Additional optics and back focus

Additional optics and back focus

Telescopes usually have their focus point near the telescope exit in order to be in the focus point during visual observation with the eyepiece. The distance from the telescope exit to the focal point is called the back focus.

With refractors, there is usually an eyepiece focuser at the telescope exit into which the eyepieces are inserted. If the focus point is too close to the completely inserted focuser, it is often difficult to bring the camera into the focus point with accessories (such as off-axis-guider or filter wheel). Therefore, refractors especially designed for astrophotography have a larger back focus.

In Newtonian telescopes, the back focus is defined by the small secondary mirror and is therefore often very close to the rear end of the focuser. Here, it is sometimes very difficult to reach the focus point when many attachments are present.

Schmidt-Cassegrain telescopes can move the focus point very far back by adjusting the primary mirror, so the latitude is much greater with these. By turning the focusing knob counterclockwise, the focus point can sometimes be moved up to 900 mm behind the telescope exit.


For astrophotography there are additional optics that fulfill special requirements:

    • Reducer (reduce the focal length)
    • Flatteners (flatten the image so that stars are displayed up to the corners without aberrations)
    • Coma corrector (corrects coma error in Newtonian telescopes)
    • Barlow lense (increases the focal length)


These are introduced into the beam path in front of the focus point. With reducers and barlow lenses, the focal length and thus the position of the focus point now changes. In order to set the correct working distance between the chip and the accessory optics, the manufacturer always gives a distance measurement, which is the new back focus.

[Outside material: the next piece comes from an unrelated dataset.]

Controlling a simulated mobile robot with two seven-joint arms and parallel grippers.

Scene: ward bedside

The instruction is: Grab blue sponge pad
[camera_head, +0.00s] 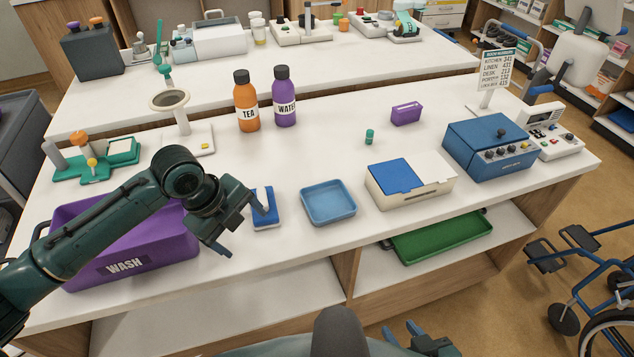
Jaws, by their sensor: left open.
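A small blue-and-white pad (263,219), which looks like the blue sponge pad, lies on the white counter between the purple wash bin and a light blue tray. My left gripper (246,230) is open, just left of and in front of the pad. I cannot tell whether a finger touches the pad. Part of my right gripper (403,332) shows low at the bottom edge, away from the counter top; its jaws are unclear.
The purple wash bin (150,250) is under my left arm. The light blue tray (328,203) is right of the pad, then a white box with a blue lid (412,182). Orange tea (246,103) and purple water (285,98) bottles stand behind. The counter between pad and bottles is clear.

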The distance is usually defined from the locating surface of the accessory to the chip.

If another filter is placed in this area of the working distance, the working distance increases by approx. 1/3 of the filter thickness.

The additional optics are always designed for a specific telescope and calculated as if they were located close to the telescope exit. However, there are sometimes differences and tolerances here, whereby the specified working distance varies somewhat. If and how the working distance has to be changed can be determined from the first frame. The images of the stars at the edge of the image provide information on how to proceed.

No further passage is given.